## Stated exercise
Extract all lines that hold the string "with".
** Start Dataset extract **
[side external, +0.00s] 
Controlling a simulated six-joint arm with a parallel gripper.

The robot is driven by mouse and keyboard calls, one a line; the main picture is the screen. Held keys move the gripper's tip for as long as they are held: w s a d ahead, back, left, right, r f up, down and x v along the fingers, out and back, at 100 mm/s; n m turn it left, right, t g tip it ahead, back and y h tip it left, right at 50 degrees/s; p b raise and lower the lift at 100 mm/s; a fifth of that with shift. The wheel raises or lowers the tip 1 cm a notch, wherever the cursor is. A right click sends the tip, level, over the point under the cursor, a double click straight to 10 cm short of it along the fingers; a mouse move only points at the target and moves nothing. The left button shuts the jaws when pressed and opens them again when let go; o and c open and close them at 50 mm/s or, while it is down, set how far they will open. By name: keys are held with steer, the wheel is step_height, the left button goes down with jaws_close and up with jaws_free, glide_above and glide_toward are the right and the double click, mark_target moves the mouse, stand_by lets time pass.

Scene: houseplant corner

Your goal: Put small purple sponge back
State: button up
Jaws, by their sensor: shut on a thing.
** End Dataset extract **
## Response to this exercise
Controlling a simulated six-joint arm with a parallel gripper.
The robot is driven by mouse and keyboard calls, one a line; the main picture is the screen. Held keys move the gripper's tip for as long as they are held: w s a d ahead, back, left, right, r f up, down and x v along the fingers, out and back, at 100 mm/s; n m turn it left, right, t g tip it ahead, back and y h tip it left, right at 50 degrees/s; p b raise and lower the lift at 100 mm/s; a fifth of that with shift. The wheel raises or lowers the tip 1 cm a notch, wherever the cursor is. A right click sends the tip, level, over the point under the cursor, a double click straight to 10 cm short of it along the fingers; a mouse move only points at the target and moves nothing. The left button shuts the jaws when pressed and opens them again when let go; o and c open and close them at 50 mm/s or, while it is down, set how far they will open. By name: keys are held with steer, the wheel is step_height, the left button goes down with jaws_close and up with jaws_free, glide_above and glide_toward are the right and the double click, mark_target moves the mouse, stand_by lets time pass.

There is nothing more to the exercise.